For the FeatureMerger, think of what happens when you merge attributes from one feature to another, particularly when a “requestor” attribute has the same name as a “supplier” attribute. The requestor attribute will be overwritten, except for where the supplier attribute is missing. But now, if your missing records are represented as nulls, that requestor would get overwritten as a null. Again it’s because null is a “real value”, and again the NullAttributeMapper can be used to workaround this.
Yes, cases like this are going to be fairly rare and obscure, but it’s worth being aware of them. We’d like you to embrace the new behaviour, but if you want to revert then use the NullAttributeMapper. Basically if you put a NullAttributeMapper into your workspace, directly after your Readers, and map “Null” to “Missing” then the behaviour in the rest of the workspace would be the same as before (although it wouldn’t be as good!)

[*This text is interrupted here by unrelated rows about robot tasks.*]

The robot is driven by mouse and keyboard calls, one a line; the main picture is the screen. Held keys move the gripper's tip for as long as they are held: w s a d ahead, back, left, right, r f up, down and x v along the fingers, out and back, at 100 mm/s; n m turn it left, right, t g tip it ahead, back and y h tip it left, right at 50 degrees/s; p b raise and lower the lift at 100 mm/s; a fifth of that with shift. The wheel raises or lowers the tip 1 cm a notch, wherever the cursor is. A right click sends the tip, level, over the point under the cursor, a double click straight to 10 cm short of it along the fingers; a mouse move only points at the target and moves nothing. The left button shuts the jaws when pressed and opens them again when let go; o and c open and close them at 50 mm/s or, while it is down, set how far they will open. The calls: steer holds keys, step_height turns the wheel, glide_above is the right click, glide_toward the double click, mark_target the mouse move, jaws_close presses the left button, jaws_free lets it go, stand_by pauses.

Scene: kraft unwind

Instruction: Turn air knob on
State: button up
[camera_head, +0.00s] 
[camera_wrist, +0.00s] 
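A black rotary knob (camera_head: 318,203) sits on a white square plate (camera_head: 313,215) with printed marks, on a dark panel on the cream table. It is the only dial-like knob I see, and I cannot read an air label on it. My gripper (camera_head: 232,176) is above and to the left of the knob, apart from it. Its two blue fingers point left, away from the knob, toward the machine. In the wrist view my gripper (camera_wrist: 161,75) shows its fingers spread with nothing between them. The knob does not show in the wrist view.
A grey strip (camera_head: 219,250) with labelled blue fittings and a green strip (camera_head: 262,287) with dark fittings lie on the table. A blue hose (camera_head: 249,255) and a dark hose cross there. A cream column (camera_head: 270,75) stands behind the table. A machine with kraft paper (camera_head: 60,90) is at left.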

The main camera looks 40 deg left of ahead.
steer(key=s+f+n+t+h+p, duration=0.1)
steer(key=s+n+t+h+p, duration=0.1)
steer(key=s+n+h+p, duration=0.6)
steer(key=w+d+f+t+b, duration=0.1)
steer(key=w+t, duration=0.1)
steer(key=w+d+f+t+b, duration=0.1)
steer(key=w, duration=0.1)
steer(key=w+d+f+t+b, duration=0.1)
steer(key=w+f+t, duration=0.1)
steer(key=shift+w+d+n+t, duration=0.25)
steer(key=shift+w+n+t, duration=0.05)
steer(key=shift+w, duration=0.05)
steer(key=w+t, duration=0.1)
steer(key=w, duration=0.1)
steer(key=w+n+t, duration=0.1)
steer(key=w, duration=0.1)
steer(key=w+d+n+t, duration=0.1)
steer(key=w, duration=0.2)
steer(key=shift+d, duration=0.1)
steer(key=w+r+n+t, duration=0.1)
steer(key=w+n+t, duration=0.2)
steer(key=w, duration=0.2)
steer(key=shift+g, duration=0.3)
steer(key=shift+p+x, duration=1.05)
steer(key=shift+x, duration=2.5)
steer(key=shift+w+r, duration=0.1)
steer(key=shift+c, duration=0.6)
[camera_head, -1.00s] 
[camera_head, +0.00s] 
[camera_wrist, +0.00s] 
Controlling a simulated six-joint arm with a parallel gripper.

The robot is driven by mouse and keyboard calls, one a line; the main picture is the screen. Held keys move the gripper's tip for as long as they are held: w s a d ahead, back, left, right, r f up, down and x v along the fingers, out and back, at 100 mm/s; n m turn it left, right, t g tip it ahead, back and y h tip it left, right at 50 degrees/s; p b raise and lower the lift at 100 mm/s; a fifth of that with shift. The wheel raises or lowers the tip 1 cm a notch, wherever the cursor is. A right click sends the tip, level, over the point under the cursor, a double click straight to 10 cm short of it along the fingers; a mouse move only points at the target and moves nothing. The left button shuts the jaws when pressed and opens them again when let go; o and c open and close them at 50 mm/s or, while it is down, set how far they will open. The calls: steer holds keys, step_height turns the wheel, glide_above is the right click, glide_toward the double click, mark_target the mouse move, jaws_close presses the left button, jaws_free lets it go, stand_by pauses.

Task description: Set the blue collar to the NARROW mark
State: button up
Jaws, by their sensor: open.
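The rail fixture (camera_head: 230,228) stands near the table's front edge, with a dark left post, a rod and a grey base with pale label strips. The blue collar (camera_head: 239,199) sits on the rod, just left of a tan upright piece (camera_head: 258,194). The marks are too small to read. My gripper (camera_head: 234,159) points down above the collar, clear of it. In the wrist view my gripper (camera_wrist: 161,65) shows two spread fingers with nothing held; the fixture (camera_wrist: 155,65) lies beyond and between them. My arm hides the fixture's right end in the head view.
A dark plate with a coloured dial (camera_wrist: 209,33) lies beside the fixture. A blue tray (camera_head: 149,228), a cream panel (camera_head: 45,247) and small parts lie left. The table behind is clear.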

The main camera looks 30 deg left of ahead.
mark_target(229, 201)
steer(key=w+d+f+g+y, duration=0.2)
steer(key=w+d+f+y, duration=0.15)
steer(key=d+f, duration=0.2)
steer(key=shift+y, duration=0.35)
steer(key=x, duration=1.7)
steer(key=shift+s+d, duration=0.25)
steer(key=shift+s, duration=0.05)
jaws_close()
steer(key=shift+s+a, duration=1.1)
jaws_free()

For the latest info on null behaviour (and the formats/transformers supported) see our null support page on FMEpedia.
I think this update is going to be oh so useful to many of our users. Our developers have done a super job implementing this big change (any time you update the core data model it’s a big change) and then incorporating it into all these different Readers, Writers, and transformers.
If you notice any parts that could be improved (either functionality or user experience) then please do let us know about your experiences (good or bad).
Appendix 1: List of null-complete formats:
- FFS (obviously)
- ArcSDE formats
- Autodesk SDF
- Geodatabase API
- Geodatabase ArcObjects and family
- MS Access and Excel
- MSSQL Server (Windows Azure SQL Database)
- MySQL (MariaDB) (Google Cloud SQL)
- Oracle and family
- PostGIS and family (inc Redshift)
- Teradata (JDBC and TPT formats)
Appendix 2: List of null-support transformers (ones with exposed null parameters or functionality):
NB: Do be aware that many other transformers will now handle nulls without parameters; for example the Logger will log null values, the InlineQuerier can handle null values in its database, the ListHistogrammer will count the number of nulls, and so on.